Book Review: Terror and Wonder

“There can be no separation between our architecture and our culture. Nor any separation of either form our happiness.” – Frank Lloyd Wright

This is exactly what Terror and Wonder is all about. Blair Kamin presents this compilation of his articles, which is largely made up off pieces written for the Chicago Tribune but also includes articles that appeared in Architectural Record, GreenSource, Metropolis, Dwell, and Oculus, as chronologically “bracketed by two great thunderclaps in the sky – the destruction of the World Trade Center in 2001 and the opening of the Burj Khalifa, the world’s tallest building […] in 2010.”

Kamin’s introduction starts by mentioning that this decade was a time of terror and wonder, and initially led me to think that he was going to present us only with a choice between door A and door B. In these beginning pages of the book, he mentions the World Trade Center, but then juxtaposes it with the completed construction of the extremely successful Millennium Park in Chicago (and if you want to read even more into this comparison, consider the twin fountain structures in the park). Similarly, he talks about the burst of the building bubble, but relates it to the positive interest in “green” as the reaction. In addition, he talks several times of “spectacle buildings” vs. sustainable ones. Is there always a dichotomy in architecture? We have plenty of examples of opposing groups – Greys vs. Whites, “rads and trads” – but what about the in-between? Certainly when talking about a decade of building, architecture can’t be classified into only terror and wonder. Luckily, Kamin eases up at the end of his introduction.

“After a wild spree of overbuilding, and the shocks of disasters, wars, and economic collapse, the end of this tumultuous decade brought an opportunity to gaze back with keen-eyed clarity at the glories we left behind as well as our all-too-abundant failures. Amid the ugliness and the excess were gems that promised to light the way down a brighter path.”

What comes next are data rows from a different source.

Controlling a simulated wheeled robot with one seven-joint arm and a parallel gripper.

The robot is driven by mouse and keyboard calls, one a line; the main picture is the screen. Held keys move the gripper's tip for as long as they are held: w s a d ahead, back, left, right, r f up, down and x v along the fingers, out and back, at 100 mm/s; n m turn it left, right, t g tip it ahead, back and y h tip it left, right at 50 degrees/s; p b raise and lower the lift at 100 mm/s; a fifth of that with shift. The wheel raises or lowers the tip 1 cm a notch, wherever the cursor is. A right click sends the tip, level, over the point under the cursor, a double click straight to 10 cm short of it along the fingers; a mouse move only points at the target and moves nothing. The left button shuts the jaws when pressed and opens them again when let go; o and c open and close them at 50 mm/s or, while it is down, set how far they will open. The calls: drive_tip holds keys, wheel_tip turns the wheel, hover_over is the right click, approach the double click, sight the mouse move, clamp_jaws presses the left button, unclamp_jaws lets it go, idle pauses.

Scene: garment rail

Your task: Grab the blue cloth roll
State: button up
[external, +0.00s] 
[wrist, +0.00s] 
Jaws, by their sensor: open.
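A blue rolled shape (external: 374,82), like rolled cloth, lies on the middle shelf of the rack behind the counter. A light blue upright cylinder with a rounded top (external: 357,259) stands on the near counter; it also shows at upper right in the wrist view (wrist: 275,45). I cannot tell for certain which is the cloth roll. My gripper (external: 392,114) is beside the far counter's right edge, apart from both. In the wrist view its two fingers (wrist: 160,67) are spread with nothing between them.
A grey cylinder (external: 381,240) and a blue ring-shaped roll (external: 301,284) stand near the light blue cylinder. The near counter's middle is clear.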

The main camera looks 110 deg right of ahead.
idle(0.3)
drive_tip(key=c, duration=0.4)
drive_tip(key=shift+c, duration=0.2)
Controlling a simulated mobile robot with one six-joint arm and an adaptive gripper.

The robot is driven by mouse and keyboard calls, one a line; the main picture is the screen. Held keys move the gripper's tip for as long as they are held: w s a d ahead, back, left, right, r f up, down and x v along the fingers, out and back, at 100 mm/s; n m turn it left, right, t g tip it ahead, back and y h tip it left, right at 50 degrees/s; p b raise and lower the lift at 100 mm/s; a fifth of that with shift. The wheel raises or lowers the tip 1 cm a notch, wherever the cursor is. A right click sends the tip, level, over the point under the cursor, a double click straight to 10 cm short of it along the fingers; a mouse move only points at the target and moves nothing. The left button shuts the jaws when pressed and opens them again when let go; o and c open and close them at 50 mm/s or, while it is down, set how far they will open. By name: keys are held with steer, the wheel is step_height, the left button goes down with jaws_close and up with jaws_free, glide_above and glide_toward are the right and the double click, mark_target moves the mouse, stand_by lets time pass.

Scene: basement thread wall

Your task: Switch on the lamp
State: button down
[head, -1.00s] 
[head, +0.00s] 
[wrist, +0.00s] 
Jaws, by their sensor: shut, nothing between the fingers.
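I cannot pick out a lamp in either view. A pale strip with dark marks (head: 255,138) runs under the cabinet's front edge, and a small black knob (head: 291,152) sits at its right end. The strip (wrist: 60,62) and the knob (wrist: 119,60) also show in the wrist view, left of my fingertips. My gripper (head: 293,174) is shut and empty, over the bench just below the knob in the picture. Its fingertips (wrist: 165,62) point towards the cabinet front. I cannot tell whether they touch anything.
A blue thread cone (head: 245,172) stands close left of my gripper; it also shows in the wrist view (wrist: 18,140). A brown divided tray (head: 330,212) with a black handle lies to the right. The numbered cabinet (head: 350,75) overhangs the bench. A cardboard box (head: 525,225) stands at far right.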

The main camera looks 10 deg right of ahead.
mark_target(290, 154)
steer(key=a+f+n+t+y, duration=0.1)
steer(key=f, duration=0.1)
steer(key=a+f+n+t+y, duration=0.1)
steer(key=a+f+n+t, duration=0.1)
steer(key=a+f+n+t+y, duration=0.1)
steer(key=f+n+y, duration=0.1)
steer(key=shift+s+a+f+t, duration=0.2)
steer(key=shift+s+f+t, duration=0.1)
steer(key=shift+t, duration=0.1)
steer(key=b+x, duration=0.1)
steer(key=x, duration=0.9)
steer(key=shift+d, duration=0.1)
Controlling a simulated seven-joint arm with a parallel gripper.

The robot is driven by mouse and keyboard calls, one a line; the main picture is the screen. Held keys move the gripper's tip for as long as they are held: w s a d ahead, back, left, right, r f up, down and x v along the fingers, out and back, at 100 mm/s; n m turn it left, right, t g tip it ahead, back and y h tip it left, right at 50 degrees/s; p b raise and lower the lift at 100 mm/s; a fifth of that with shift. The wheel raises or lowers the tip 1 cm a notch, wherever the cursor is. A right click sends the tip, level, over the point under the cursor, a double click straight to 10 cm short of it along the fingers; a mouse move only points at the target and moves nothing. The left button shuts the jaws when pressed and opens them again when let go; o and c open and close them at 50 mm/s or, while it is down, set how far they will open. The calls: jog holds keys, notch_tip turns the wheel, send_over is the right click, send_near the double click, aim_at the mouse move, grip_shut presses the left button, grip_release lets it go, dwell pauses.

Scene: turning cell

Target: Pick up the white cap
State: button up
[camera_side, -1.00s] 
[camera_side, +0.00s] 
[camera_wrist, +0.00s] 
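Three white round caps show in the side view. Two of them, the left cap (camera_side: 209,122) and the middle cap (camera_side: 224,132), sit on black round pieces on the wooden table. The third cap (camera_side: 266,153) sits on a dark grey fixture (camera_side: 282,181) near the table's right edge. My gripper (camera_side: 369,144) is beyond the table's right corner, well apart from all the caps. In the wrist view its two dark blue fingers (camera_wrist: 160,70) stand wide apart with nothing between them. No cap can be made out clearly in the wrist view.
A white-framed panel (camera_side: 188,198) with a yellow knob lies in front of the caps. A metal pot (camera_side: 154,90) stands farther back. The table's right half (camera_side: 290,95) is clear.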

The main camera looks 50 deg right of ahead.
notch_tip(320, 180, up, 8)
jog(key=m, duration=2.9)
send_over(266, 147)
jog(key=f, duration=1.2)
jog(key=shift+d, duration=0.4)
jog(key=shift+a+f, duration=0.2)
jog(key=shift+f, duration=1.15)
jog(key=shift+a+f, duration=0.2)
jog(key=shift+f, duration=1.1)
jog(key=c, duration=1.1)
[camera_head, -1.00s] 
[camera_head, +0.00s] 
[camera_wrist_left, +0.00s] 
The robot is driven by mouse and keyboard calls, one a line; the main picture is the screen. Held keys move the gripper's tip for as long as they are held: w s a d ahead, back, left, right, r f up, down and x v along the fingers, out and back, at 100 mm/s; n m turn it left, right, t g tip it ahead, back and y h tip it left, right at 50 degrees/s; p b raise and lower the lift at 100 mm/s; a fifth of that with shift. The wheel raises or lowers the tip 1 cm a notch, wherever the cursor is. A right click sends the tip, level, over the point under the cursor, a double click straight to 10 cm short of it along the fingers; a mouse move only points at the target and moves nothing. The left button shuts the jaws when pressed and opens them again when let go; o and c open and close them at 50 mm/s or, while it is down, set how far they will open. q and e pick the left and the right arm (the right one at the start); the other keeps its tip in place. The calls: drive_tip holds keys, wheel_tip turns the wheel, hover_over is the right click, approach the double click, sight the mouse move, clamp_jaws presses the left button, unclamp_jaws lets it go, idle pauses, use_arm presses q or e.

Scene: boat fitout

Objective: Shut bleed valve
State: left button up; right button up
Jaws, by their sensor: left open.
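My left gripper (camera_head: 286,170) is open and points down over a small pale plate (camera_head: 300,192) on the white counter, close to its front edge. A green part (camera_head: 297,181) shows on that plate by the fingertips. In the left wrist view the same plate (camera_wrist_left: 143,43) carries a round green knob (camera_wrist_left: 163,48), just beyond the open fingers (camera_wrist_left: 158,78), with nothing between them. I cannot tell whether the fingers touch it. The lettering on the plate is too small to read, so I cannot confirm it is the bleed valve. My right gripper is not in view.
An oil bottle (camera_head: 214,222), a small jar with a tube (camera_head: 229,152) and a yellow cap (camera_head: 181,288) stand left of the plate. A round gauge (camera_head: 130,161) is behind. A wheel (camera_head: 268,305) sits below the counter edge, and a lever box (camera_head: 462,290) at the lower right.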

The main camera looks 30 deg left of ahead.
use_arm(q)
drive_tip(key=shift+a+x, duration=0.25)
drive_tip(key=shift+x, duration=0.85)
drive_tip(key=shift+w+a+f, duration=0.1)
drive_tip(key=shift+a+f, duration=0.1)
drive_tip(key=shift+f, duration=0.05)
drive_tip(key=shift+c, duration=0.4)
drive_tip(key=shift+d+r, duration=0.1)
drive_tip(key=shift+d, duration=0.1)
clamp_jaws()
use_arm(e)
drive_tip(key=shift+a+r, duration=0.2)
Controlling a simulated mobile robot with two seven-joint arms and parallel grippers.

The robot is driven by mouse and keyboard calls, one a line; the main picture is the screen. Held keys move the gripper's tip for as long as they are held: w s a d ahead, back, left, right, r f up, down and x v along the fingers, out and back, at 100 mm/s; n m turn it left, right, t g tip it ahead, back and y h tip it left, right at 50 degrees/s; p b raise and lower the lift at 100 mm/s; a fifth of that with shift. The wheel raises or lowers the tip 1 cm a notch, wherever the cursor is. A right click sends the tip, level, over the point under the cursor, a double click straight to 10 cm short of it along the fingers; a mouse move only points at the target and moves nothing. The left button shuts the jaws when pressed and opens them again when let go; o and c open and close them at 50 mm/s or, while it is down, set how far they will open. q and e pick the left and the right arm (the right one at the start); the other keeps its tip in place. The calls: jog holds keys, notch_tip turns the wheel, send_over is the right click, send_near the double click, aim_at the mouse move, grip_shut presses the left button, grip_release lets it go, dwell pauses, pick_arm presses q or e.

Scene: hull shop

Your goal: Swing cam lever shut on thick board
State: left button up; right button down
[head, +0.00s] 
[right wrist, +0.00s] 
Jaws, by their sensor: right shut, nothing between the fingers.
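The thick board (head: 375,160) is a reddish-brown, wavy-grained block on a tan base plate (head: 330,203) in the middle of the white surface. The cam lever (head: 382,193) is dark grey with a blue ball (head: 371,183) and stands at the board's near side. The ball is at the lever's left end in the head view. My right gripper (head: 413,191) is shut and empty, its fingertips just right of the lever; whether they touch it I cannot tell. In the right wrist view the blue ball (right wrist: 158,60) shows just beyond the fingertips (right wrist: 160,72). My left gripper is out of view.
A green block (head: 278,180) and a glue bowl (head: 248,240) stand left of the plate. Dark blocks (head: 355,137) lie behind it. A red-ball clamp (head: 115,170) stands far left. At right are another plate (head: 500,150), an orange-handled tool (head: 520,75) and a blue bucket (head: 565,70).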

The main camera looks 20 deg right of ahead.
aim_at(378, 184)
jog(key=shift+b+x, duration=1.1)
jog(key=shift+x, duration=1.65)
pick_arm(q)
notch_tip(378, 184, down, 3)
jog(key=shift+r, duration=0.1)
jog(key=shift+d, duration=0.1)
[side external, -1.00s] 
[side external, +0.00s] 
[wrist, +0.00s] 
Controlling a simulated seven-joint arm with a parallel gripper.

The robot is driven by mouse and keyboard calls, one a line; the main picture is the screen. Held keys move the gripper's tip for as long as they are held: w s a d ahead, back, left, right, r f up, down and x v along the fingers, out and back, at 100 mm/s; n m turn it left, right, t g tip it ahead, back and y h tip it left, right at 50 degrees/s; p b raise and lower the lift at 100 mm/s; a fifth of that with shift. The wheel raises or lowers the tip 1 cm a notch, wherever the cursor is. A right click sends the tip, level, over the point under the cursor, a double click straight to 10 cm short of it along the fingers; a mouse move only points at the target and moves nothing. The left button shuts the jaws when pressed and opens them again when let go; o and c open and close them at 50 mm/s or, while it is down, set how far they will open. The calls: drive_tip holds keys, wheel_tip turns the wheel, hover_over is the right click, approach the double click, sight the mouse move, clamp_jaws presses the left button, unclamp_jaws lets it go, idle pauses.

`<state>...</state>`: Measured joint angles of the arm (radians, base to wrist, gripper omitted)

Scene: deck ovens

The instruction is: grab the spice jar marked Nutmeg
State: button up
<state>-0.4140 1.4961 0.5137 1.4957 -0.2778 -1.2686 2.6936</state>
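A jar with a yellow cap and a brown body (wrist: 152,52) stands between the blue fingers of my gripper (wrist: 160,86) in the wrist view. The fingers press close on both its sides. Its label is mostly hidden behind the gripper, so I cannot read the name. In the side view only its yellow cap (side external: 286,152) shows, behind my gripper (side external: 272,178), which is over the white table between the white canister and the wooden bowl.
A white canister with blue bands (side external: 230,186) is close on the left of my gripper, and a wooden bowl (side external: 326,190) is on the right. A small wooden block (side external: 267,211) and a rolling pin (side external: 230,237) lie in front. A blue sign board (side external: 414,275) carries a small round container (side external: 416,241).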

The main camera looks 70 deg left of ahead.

This last sentence gave me the confidence to keep reading and I was relieved to discover that Kamin doesn’t see things as black and white as he describes earlier. These two descriptions serve as  beginning and end points, but in the middle he has highlighted some incredibly nuanced topics that bridge the two extremes. In his five chapters, that move the narrative from “The Urban Drama” to “A New Era and New Challenges,” Kamin manages to show us the sophistication and human qualities of architecture and how it is influenced by and helps us to deal with the good and the bad events that happen in our daily lives.